Cleopatra: context is key

Before I get going on Cleopatra, there are two big things I want to point out.

  1. You can’t talk about Cleopatra without talking about Rome. Why? Well, Rome was busy taking over bits of the Mediterranean; it had been for awhile. In fact, Rome ruled almost the entire Mediterranean at this point. Egypt was just about the only place left that it didn’t. As a result, Rome was the 500-lb gorilla. Egypt was full of grain and exotic and Rome had its eye on it. In fact, Rome takes over Egypt when Cleopatra dies. Which leads me to my second point…
  2. Augustus (Rome’s ruler at her death) really, really didn’t like Cleopatra. He portrayed her as a “inebriated whore” (In Our Time, 2 Dec 2010) who tempted Antony into rebelling against him. In fact, it was Octavian (as Augustus was then known) and Antony disputing over who should rule Rome which lead to a civil war.

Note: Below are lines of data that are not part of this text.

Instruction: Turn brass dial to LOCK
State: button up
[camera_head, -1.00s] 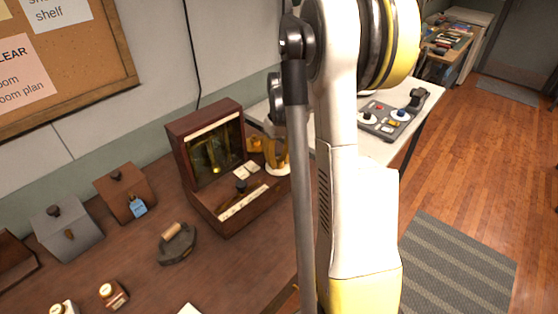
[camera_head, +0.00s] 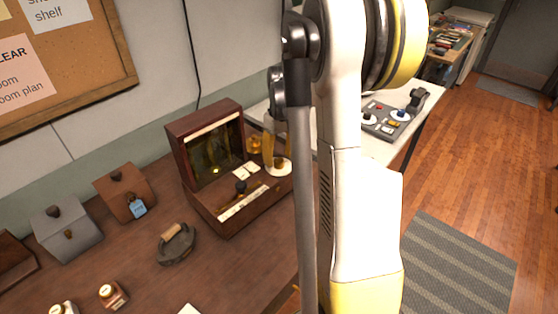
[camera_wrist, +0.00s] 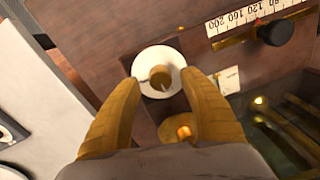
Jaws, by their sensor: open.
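The brass dial (camera_wrist: 160,77) is a small brass knob on a round white plate, set in the wooden top of the instrument box. In the head view the white plate (camera_head: 281,168) shows at the box's right end, partly covered by my gripper (camera_head: 268,150). In the wrist view my gripper (camera_wrist: 160,82) is open, with its two yellow-brown fingers pointing towards the plate, one on each side of the knob. I see a gap between knob and fingers. I cannot read any LOCK mark.
The wooden box (camera_head: 262,205) has a raised glass-fronted back and a scale with a black slider knob (camera_wrist: 274,32). A clothes-iron-shaped object (camera_head: 176,244) and two lidded boxes stand left. A control panel (camera_head: 387,121) sits on the white table behind my arm.

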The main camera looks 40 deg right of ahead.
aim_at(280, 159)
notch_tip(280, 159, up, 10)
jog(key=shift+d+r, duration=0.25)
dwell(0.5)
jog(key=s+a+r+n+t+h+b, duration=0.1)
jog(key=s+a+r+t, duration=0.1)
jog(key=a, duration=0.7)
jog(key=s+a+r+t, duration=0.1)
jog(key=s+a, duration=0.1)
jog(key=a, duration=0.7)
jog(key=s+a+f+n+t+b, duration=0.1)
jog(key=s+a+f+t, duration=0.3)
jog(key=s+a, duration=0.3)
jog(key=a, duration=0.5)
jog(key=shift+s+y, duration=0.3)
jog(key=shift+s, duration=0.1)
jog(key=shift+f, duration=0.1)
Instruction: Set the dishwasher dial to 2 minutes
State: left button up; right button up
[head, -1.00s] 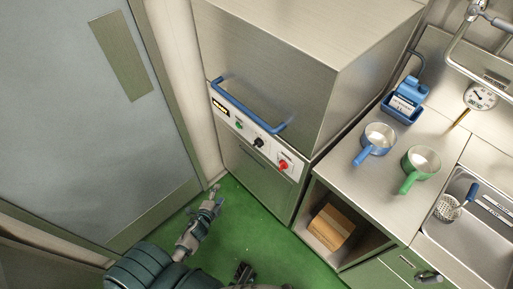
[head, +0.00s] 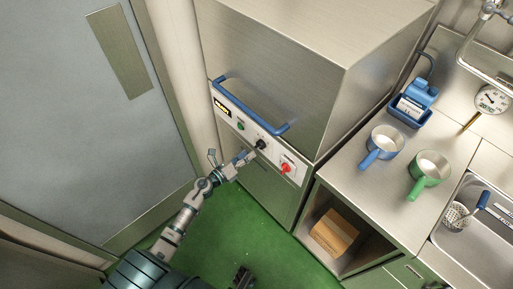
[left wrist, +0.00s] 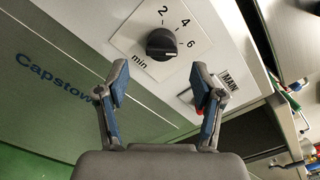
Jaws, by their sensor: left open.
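The dishwasher (head: 285,60) is a steel box with a blue bar handle and a white control strip. Its black dial (head: 260,144) sits on the strip between a green button and a red switch. In the left wrist view the dial (left wrist: 161,44) has marks 2, 4, 6 and the word min around it. My left gripper (head: 246,157) is open just in front of the dial. In the left wrist view its fingertips (left wrist: 162,84) are spread, with the dial ahead between them, not gripped.
The red switch (head: 286,168) lies right of the dial, and the blue handle (head: 250,108) runs above the strip. A counter on the right bears a blue pan (head: 385,139) and a green pan (head: 431,166). A cardboard box (head: 334,232) sits on the shelf below.

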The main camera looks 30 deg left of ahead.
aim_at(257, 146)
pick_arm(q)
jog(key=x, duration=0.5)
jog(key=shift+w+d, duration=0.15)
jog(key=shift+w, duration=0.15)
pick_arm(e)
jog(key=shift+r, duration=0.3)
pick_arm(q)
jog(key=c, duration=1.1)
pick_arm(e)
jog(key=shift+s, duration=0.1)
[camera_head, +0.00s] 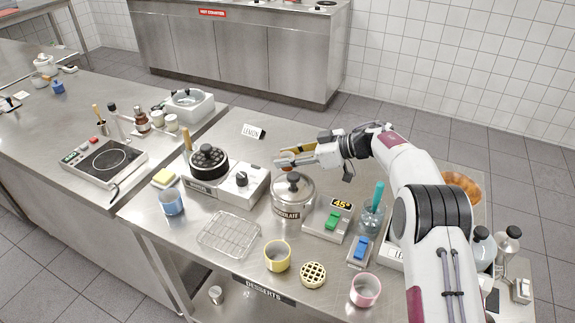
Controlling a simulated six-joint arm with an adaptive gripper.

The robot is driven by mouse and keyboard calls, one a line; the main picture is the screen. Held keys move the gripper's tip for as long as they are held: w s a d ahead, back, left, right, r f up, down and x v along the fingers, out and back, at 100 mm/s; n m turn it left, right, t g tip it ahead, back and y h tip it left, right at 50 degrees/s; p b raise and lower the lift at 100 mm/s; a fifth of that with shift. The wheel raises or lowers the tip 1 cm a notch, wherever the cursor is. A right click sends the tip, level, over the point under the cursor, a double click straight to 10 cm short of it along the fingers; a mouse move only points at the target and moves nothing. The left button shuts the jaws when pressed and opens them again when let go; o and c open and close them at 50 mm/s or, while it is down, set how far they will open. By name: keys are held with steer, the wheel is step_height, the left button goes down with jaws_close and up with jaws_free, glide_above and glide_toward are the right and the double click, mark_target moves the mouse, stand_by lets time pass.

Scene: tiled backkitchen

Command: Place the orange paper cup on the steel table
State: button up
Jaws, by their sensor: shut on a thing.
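My gripper (283,162) is above the back of the near steel table (262,190), just behind and above the lidded steel pot labelled "chocolate" (293,205). Its fingers point left and are shut on a small orange thing (286,158), which I take to be the orange paper cup. Only a little of it shows between the fingers, so I cannot tell its tilt. A gap between it and the table top cannot be judged clearly from this view.
A "lemon" card (253,131) stands at the table's back edge. A burner with a black pan (208,162) is left. A wire rack (228,234), yellow cup (277,256), pink cup (365,290) and blue cup (172,202) are in front. Bare steel lies around the card.

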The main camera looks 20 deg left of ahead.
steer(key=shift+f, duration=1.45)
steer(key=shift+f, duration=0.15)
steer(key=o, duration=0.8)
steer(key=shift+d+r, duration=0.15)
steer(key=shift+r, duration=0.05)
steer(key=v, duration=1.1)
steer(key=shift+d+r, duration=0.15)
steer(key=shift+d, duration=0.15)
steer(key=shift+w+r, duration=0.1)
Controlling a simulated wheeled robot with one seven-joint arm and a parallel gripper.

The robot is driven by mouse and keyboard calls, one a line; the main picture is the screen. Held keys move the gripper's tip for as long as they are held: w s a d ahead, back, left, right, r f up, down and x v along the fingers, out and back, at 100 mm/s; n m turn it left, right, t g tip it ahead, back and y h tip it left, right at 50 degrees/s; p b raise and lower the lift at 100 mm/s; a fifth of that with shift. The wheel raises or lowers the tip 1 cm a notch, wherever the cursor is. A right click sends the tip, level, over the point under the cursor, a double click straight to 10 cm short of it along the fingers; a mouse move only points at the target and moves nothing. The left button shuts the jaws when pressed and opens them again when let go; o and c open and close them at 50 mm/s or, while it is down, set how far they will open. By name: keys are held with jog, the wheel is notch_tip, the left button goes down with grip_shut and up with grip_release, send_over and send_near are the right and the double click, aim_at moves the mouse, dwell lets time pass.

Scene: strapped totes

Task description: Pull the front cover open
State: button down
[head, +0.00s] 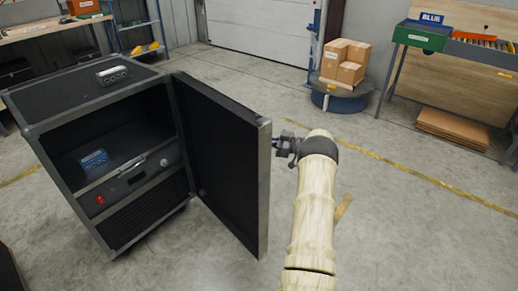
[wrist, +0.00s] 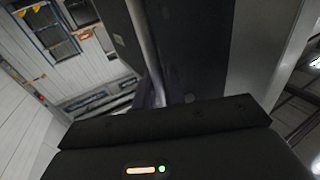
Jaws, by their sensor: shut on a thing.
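The front cover (head: 222,158) is a black panel with a grey metal frame. It stands swung out wide from the black rack case (head: 110,88), hinged at the case's right front edge, so the inside shows. My gripper (head: 280,142) is at the cover's outer side near its free edge, shut on it; the exact grip spot is hidden behind the edge. In the wrist view the cover (wrist: 265,45) fills the upper middle and right as a dark panel with a grey edge, and the dark gripper body covers the bottom.
Inside the case are a blue box (head: 94,159) and a panel with a red switch (head: 100,200). A grey metal item (head: 112,75) lies on top. Boxes (head: 345,63) stand on a round base behind; a workbench (head: 455,70) is at right. Floor around my arm is clear.

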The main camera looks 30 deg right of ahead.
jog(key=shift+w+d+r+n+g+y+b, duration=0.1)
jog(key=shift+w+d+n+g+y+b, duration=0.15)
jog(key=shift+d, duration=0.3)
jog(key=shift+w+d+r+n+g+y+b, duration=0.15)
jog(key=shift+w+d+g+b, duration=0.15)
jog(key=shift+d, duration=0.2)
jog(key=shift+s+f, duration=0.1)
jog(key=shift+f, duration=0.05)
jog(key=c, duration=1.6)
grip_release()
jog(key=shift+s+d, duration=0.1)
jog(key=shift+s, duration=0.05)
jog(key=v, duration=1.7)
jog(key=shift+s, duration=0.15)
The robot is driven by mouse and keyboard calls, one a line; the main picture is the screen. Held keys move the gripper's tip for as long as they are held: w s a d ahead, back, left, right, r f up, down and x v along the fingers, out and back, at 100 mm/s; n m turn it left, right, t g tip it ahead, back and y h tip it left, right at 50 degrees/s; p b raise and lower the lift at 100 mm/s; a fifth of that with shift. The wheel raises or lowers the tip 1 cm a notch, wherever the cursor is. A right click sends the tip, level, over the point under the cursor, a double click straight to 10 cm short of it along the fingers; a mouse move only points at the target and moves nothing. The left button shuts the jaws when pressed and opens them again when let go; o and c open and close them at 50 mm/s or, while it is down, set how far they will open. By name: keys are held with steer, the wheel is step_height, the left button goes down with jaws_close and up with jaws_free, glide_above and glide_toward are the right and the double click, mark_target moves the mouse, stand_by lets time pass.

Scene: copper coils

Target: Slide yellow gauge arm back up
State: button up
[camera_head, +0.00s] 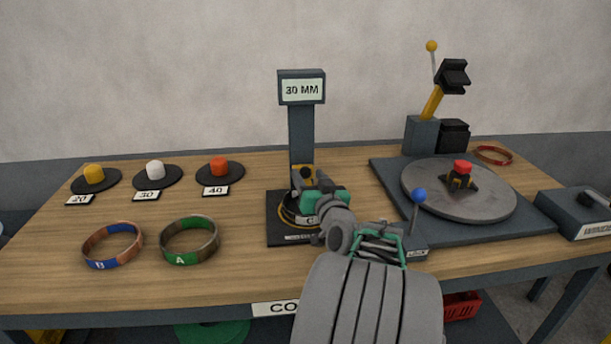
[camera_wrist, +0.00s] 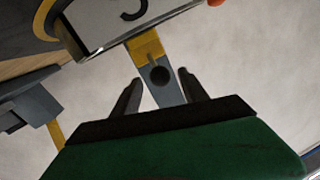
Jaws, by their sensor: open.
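The gauge's grey column (camera_head: 301,135) stands upright mid-table, its display reading 30 MM. Its yellow arm (camera_head: 303,168) is low on the column, just above the coil marked C (camera_head: 289,213) on the dark base. In the wrist view the yellow arm (camera_wrist: 147,47) and a dark round knob (camera_wrist: 159,75) show in front of the grey column. My gripper (camera_wrist: 160,78) is open, with one finger on each side of the knob in the picture; I cannot tell whether they reach around it. In the head view my green gripper (camera_head: 322,195) partly hides the base and coil.
Coils B (camera_head: 112,262) and A (camera_head: 190,258) lie at the front left. Yellow, white and orange pieces stand on black discs behind them. On the right are a blue-knobbed lever (camera_head: 419,196), a round turntable (camera_head: 420,193) and a winding box (camera_head: 575,212).

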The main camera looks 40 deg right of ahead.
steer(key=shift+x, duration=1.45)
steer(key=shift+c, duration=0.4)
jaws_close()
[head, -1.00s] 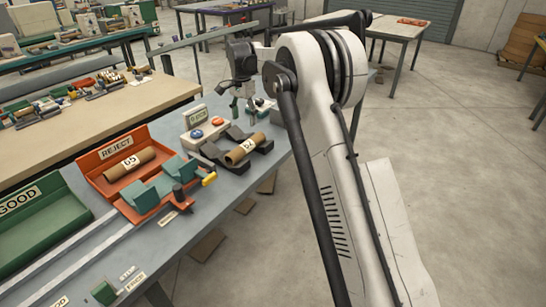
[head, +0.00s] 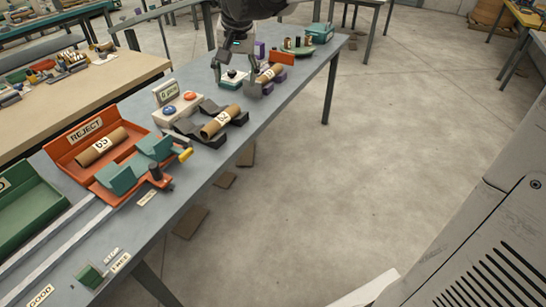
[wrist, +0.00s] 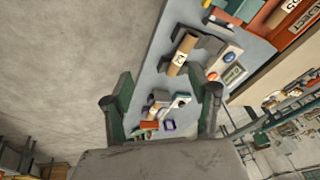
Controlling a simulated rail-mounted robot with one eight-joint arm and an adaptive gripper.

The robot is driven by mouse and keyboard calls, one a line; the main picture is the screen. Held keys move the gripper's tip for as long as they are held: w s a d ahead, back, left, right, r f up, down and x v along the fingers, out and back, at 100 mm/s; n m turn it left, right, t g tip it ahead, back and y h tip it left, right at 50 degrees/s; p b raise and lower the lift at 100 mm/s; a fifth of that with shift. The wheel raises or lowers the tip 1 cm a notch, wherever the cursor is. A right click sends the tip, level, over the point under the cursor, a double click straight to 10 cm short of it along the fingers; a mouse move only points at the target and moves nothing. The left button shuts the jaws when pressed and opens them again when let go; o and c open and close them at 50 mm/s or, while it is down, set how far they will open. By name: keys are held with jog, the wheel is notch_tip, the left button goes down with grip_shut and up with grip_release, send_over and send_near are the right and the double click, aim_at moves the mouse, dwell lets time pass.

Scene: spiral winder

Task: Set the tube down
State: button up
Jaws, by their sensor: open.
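A brown tube (head: 221,122) with a white label lies in the dark cradle (head: 188,128); this tube also shows in the wrist view (wrist: 181,54). A second tube (head: 102,147), labelled 65, lies in the orange REJECT tray (head: 62,150). A shorter tube (head: 270,73) lies on purple supports (head: 275,83) farther along the bench. My gripper (head: 236,79) is open, beside this shorter tube in the head view. The wrist view shows its fingers (wrist: 165,92) spread wide with nothing held between them. Its height above the bench is hard to tell.
A box with red and blue buttons (head: 178,107) stands behind the cradle. A white-and-teal item with a black knob (head: 232,77) is close to my gripper. A green tray (head: 25,205) is at the left. The bench's front edge faces open floor (head: 330,190).

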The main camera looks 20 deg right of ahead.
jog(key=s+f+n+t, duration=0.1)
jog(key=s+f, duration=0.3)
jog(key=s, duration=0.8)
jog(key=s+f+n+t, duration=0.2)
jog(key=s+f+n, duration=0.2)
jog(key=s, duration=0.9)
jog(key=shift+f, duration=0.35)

Cleopatra threw in with Anthony, which put her on the losing side. Augustus  could portray her as a temptress, luring Antony away from Rome. Since Augustus was Rome’s ruler for the next forty-five years, he got to tell the story. In fact, he burned two thousand documents that disagreed with his version of events. (Cleopatra and Antony, p5) It’s important to keep in mind just how skewed the sources are.

So even though Cleopatra rules Egypt, we’re going to talk a lot about Rome.